* start Supplied records *

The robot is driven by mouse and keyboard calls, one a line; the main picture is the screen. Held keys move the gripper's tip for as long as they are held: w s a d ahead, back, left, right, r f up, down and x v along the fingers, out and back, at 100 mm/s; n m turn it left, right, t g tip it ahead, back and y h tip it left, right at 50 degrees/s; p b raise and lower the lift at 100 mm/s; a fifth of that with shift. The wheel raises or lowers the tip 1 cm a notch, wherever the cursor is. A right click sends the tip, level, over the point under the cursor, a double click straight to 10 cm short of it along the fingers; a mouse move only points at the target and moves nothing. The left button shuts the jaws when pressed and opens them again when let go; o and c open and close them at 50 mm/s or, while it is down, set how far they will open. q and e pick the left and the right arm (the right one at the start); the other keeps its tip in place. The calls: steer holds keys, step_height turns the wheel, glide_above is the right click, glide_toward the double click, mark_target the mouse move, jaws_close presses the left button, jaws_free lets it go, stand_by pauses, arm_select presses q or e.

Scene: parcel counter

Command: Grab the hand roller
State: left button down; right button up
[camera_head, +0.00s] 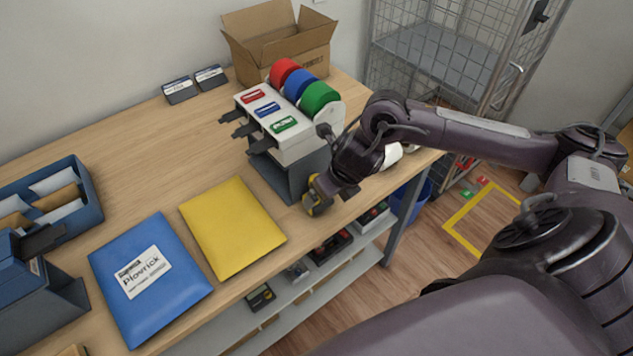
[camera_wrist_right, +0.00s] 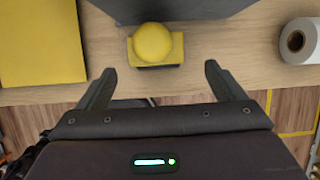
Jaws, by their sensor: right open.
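The hand roller, with a rounded yellow top on a flat yellow base (camera_wrist_right: 155,45), stands on the wooden counter near its front edge. In the head view its yellow side (camera_head: 318,203) shows partly behind my right gripper (camera_head: 322,186). In the right wrist view, my right gripper (camera_wrist_right: 161,78) is open and empty. Its two dark fingers are spread wide, one on each side of the roller's line, and the roller lies just beyond the fingertips, apart from them. My left gripper is in neither view.
A grey dispenser with red, blue and green rolls (camera_head: 300,140) stands right behind the roller. A yellow envelope (camera_head: 232,226) and a blue parcel (camera_head: 150,282) lie to the left. The counter's front edge is close.

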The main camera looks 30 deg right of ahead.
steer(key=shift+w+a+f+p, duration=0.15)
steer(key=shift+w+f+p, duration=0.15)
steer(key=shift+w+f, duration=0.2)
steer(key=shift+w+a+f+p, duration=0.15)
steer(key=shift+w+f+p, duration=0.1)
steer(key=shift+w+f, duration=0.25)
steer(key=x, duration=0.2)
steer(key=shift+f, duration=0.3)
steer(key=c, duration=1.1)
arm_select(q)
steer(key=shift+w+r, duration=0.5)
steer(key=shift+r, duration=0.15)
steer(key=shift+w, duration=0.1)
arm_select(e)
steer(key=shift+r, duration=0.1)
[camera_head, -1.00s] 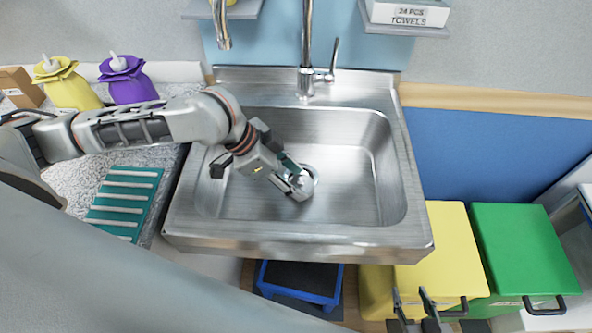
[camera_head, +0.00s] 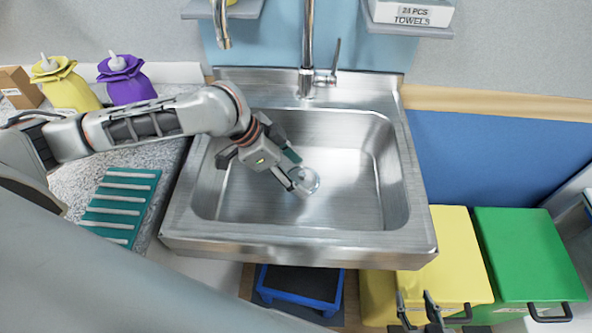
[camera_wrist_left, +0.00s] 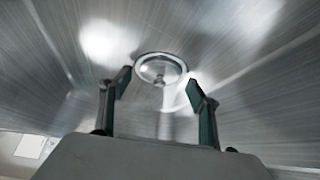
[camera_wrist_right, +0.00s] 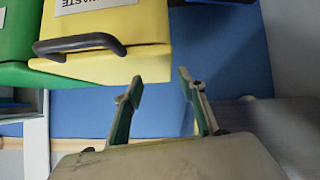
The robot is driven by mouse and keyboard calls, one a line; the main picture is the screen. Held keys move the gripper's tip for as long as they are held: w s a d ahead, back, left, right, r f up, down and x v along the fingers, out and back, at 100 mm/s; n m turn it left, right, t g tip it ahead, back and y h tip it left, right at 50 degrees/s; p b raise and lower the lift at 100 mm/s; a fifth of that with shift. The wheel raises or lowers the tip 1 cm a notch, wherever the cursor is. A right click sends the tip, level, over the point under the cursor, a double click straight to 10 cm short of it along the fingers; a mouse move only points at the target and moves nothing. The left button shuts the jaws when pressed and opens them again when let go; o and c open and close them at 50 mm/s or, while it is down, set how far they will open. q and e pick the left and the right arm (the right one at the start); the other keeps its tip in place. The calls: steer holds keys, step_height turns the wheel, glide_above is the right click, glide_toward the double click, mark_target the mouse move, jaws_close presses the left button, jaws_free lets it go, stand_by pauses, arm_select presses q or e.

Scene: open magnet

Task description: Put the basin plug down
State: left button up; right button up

* end Supplied records *

Directive:
Pictures appear in the records above. Output everything except them, exactly.

The completed task:
The robot is driven by mouse and keyboard calls, one a line; the main picture is the screen. Held keys move the gripper's tip for as long as they are held: w s a d ahead, back, left, right, r f up, down and x v along the fingers, out and back, at 100 mm/s; n m turn it left, right, t g tip it ahead, back and y h tip it left, right at 50 degrees/s; p b raise and lower the lift at 100 mm/s; a fifth of that with shift. The wheel raises or lowers the tip 1 cm a notch, wherever the cursor is. A right click sends the tip, level, over the point under the cursor, a double click straight to 10 cm short of it along the fingers; a mouse move only points at the target and moves nothing. The left button shuts the jaws when pressed and opens them again when let go; o and c open and close them at 50 mm/s or, while it is down, set how far they will open. q and e pick the left and the right arm (the right one at the start); the other keeps its tip in place. The calls: steer holds keys, step_height turns the wheel, glide_above is the right click, glide_toward the double click, mark_target the mouse move, jaws_close presses the left button, jaws_free lets it go, stand_by pauses, arm_select presses q or e.

Scene: parcel counter

Command: Grab the hand roller
State: left button down; right button up
[camera_head, +0.00s] 
[camera_wrist_right, +0.00s] 
Jaws, by their sensor: right open.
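The hand roller, with a rounded yellow top on a flat yellow base (camera_wrist_right: 155,45), stands on the wooden counter near its front edge. In the head view its yellow side (camera_head: 318,203) shows partly behind my right gripper (camera_head: 322,186). In the right wrist view, my right gripper (camera_wrist_right: 161,78) is open and empty. Its two dark fingers are spread wide, one on each side of the roller's line, and the roller lies just beyond the fingertips, apart from them. My left gripper is in neither view.
A grey dispenser with red, blue and green rolls (camera_head: 300,140) stands right behind the roller. A yellow envelope (camera_head: 232,226) and a blue parcel (camera_head: 150,282) lie to the left. The counter's front edge is close.

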The main camera looks 30 deg right of ahead.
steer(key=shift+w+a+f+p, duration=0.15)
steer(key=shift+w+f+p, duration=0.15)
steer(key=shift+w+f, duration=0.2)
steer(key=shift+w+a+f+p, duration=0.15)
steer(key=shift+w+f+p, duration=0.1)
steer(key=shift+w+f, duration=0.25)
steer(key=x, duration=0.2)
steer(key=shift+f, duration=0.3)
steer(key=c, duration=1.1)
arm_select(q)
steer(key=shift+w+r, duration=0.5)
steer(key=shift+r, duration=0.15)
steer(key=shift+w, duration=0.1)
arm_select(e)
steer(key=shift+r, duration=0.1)
[camera_head, -1.00s] 
[camera_head, +0.00s] 
[camera_wrist_left, +0.00s] 
[camera_wrist_right, +0.00s] 
The robot is driven by mouse and keyboard calls, one a line; the main picture is the screen. Held keys move the gripper's tip for as long as they are held: w s a d ahead, back, left, right, r f up, down and x v along the fingers, out and back, at 100 mm/s; n m turn it left, right, t g tip it ahead, back and y h tip it left, right at 50 degrees/s; p b raise and lower the lift at 100 mm/s; a fifth of that with shift. The wheel raises or lowers the tip 1 cm a notch, wherever the cursor is. A right click sends the tip, level, over the point under the cursor, a double click straight to 10 cm short of it along the fingers; a mouse move only points at the target and moves nothing. The left button shuts the jaws when pressed and opens them again when let go; o and c open and close them at 50 mm/s or, while it is down, set how far they will open. q and e pick the left and the right arm (the right one at the start); the other keeps its tip in place. The calls: steer holds keys, step_height turns the wheel, glide_above is the right click, glide_toward the double click, mark_target the mouse move, jaws_close presses the left button, jaws_free lets it go, stand_by pauses, arm_select presses q or e.

Scene: open magnet

Task description: Put the basin plug down
State: left button up; right button up

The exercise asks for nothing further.